OBJECTIVE: What is the number of lines containing the word "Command"? Please answer with that number and nothing more.

☆ ☆ ☆ ☆ ☆

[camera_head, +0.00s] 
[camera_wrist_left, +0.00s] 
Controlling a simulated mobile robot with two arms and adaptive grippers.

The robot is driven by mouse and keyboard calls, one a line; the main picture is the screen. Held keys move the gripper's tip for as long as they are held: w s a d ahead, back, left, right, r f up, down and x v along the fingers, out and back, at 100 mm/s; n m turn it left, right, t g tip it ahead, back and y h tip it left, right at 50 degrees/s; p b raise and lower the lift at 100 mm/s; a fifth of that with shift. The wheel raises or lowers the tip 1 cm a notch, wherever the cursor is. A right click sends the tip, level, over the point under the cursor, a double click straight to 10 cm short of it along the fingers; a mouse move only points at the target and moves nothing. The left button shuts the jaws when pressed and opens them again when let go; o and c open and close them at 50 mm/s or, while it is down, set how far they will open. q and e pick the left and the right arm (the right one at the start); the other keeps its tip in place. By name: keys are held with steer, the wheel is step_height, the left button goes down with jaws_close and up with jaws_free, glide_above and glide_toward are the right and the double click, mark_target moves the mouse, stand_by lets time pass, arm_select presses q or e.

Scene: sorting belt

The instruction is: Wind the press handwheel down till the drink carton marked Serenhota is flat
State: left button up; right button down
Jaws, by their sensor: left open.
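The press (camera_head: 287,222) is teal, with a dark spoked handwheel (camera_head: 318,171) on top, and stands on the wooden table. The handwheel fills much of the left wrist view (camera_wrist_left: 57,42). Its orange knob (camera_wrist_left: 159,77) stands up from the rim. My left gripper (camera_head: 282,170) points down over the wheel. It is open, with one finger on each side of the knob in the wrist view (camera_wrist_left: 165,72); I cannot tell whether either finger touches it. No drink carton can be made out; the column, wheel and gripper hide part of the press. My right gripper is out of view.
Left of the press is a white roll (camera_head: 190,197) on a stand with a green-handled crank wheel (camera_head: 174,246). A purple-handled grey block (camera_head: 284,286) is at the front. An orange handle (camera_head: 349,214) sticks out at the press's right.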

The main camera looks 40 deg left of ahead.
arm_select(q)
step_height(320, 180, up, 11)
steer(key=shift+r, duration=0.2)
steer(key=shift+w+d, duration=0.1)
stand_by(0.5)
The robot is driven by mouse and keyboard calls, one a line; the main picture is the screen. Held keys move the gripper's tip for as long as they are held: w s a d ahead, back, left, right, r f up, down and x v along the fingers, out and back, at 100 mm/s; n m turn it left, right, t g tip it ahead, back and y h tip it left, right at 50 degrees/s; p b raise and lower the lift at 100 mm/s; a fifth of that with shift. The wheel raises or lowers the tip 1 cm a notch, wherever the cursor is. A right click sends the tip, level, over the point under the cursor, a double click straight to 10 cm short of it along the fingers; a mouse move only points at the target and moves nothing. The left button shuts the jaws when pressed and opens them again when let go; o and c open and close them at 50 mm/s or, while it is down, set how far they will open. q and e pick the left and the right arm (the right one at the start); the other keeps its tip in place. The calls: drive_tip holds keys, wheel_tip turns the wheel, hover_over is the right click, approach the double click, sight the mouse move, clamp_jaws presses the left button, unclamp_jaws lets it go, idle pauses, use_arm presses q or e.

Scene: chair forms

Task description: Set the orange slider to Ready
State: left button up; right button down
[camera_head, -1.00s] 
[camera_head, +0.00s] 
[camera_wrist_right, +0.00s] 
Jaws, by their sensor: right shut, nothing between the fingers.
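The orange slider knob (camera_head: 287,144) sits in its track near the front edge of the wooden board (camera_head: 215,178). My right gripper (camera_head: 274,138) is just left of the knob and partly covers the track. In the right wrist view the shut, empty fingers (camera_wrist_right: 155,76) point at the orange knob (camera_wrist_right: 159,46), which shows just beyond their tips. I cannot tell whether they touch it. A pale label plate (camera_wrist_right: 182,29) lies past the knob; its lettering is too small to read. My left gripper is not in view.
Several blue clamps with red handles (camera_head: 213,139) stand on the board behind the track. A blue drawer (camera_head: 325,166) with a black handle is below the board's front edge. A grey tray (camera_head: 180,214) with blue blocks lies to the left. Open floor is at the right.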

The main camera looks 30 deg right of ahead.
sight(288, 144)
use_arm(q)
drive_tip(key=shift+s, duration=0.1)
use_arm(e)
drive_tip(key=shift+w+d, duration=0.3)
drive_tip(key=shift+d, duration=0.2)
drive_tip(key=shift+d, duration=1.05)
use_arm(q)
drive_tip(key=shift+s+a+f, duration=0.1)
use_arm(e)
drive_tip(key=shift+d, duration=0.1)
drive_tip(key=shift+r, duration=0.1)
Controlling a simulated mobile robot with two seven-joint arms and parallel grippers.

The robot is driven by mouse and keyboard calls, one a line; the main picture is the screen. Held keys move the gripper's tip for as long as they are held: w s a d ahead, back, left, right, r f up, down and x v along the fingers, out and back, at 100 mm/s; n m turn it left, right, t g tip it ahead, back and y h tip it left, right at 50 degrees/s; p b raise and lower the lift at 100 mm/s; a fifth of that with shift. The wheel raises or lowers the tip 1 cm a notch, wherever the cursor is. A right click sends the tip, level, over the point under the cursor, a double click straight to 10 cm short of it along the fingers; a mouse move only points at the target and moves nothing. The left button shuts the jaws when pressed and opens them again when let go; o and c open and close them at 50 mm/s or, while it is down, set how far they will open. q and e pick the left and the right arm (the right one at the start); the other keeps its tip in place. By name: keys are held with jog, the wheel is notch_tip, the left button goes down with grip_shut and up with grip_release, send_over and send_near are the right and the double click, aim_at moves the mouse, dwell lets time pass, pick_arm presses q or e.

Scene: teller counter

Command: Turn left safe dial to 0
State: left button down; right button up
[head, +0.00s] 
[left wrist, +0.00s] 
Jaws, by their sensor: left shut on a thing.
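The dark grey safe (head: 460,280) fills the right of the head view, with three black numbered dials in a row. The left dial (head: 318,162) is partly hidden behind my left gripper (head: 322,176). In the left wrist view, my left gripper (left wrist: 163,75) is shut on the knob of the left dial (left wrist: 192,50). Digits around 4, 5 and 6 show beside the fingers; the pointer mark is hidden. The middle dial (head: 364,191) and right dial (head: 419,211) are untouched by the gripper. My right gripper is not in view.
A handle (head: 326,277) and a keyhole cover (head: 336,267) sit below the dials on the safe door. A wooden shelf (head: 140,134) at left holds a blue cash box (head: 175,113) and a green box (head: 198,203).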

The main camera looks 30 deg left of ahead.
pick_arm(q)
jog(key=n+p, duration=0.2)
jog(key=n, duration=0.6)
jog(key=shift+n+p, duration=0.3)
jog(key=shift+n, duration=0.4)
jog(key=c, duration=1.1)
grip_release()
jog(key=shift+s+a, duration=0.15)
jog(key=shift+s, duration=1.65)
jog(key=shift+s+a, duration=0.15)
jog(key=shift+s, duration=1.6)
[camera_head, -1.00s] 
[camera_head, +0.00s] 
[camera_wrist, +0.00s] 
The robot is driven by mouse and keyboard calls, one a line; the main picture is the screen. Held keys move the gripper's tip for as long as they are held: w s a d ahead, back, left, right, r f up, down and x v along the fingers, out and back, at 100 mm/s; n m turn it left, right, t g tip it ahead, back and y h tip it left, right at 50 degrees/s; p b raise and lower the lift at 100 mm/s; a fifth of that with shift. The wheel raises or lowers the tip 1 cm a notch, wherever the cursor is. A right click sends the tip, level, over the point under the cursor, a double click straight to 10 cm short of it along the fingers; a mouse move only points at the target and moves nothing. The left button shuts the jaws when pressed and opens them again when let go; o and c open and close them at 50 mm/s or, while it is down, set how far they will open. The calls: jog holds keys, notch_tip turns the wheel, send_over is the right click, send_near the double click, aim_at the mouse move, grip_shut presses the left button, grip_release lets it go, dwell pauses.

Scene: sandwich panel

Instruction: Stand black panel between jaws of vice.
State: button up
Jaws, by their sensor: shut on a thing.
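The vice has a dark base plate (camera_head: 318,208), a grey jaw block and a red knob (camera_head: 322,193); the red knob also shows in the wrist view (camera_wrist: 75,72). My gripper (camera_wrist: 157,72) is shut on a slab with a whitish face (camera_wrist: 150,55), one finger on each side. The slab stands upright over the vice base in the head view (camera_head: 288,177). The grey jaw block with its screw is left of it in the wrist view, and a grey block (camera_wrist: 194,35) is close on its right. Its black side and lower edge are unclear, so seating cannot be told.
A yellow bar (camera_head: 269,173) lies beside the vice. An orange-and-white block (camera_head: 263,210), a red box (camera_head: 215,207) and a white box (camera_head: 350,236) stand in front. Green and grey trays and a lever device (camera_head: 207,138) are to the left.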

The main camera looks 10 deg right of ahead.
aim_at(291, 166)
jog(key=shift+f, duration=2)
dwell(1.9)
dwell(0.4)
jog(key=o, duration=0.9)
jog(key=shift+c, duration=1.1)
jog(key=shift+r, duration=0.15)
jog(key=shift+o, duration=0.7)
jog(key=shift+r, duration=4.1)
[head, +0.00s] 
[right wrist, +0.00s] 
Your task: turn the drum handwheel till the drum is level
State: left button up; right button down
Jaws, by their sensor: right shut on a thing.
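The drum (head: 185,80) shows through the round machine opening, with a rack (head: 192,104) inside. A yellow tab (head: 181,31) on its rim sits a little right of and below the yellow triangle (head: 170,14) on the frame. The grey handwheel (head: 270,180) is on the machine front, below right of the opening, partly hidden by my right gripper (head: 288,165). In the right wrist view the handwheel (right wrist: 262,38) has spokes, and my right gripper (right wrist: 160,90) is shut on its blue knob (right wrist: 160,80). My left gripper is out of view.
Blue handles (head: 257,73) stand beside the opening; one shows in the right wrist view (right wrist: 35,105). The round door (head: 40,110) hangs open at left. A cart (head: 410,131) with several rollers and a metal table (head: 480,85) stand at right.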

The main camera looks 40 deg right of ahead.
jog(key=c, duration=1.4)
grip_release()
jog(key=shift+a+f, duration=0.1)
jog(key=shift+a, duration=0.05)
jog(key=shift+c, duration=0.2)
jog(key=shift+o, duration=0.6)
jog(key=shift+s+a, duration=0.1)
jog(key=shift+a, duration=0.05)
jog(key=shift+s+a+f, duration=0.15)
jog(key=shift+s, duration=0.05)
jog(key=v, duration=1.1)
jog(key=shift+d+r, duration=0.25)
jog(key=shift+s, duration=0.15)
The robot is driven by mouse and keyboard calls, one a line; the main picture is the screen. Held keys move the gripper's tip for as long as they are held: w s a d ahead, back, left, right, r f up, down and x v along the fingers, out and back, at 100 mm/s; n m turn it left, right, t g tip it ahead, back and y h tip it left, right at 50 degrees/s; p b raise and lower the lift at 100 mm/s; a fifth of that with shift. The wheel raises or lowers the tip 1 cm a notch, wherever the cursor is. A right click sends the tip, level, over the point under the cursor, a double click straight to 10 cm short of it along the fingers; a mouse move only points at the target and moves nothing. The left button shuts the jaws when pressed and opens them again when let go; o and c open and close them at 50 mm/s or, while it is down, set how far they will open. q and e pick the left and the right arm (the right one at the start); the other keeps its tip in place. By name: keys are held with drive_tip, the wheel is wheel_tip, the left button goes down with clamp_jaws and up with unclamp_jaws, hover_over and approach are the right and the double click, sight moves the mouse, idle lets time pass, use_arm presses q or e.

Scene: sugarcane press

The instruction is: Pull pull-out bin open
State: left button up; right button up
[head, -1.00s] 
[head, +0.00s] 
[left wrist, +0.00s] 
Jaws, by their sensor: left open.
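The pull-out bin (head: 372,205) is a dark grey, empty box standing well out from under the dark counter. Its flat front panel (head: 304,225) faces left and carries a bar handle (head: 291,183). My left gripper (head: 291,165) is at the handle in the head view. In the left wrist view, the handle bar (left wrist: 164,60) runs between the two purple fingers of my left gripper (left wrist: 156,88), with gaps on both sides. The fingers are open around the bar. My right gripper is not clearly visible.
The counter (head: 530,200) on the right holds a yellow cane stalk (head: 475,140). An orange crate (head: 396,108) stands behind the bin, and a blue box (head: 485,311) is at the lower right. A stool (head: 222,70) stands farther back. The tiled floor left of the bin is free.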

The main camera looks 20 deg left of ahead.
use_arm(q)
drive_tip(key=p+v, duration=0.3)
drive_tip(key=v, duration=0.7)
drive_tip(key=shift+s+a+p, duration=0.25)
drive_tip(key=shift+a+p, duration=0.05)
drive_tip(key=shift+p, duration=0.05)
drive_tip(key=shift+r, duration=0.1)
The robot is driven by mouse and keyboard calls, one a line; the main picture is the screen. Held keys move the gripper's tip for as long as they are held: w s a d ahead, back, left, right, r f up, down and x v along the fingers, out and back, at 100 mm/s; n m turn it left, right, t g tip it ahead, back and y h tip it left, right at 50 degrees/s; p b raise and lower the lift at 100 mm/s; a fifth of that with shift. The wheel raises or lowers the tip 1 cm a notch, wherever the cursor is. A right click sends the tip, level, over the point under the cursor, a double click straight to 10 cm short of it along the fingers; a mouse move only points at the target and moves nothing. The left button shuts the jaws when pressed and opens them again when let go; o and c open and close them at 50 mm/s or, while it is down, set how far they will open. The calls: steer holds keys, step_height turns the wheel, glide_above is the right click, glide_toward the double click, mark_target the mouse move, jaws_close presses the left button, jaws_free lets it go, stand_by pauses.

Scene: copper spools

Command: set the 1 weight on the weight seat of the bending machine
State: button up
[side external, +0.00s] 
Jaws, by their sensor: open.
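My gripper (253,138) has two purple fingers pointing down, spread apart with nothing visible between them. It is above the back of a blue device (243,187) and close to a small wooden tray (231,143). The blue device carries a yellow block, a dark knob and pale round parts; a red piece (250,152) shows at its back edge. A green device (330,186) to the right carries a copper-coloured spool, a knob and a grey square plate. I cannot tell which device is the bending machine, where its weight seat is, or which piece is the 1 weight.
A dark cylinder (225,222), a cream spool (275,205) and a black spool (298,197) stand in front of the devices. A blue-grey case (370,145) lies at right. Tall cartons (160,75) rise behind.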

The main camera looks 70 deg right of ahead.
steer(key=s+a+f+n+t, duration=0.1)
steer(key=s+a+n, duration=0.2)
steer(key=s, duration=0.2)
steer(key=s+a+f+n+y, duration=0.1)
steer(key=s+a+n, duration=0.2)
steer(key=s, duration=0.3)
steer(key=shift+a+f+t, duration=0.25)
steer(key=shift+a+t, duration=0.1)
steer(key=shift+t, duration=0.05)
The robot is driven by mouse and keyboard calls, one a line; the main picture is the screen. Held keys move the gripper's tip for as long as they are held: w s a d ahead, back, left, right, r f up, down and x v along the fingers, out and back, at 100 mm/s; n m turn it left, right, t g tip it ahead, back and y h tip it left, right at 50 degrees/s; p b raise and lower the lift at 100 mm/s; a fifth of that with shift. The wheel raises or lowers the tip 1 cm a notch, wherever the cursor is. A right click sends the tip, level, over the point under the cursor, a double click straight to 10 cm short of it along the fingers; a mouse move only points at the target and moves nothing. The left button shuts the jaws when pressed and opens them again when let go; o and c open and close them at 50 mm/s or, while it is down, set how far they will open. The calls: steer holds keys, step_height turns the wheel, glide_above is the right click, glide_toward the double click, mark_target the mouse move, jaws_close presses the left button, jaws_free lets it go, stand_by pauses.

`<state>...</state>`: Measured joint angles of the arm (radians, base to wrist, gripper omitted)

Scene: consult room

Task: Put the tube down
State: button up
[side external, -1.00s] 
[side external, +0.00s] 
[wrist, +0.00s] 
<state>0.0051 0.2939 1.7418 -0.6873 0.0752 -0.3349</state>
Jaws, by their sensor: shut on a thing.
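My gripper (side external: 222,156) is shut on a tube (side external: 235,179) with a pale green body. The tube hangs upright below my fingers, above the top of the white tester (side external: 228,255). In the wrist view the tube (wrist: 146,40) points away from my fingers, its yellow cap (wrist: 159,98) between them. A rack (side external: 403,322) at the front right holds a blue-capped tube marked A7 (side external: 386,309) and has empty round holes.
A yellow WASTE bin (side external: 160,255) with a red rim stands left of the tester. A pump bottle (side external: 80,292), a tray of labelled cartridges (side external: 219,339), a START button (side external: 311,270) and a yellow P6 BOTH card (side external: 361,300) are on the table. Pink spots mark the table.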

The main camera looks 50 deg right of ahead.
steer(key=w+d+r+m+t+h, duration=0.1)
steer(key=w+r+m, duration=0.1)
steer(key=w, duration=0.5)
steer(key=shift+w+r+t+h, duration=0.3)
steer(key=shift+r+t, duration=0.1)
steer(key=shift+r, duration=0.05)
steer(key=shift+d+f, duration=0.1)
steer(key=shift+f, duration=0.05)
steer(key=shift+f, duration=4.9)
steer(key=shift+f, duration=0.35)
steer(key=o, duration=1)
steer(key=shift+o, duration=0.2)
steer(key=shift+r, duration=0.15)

☆ ☆ ☆ ☆ ☆

OUTPUT BELOW: 2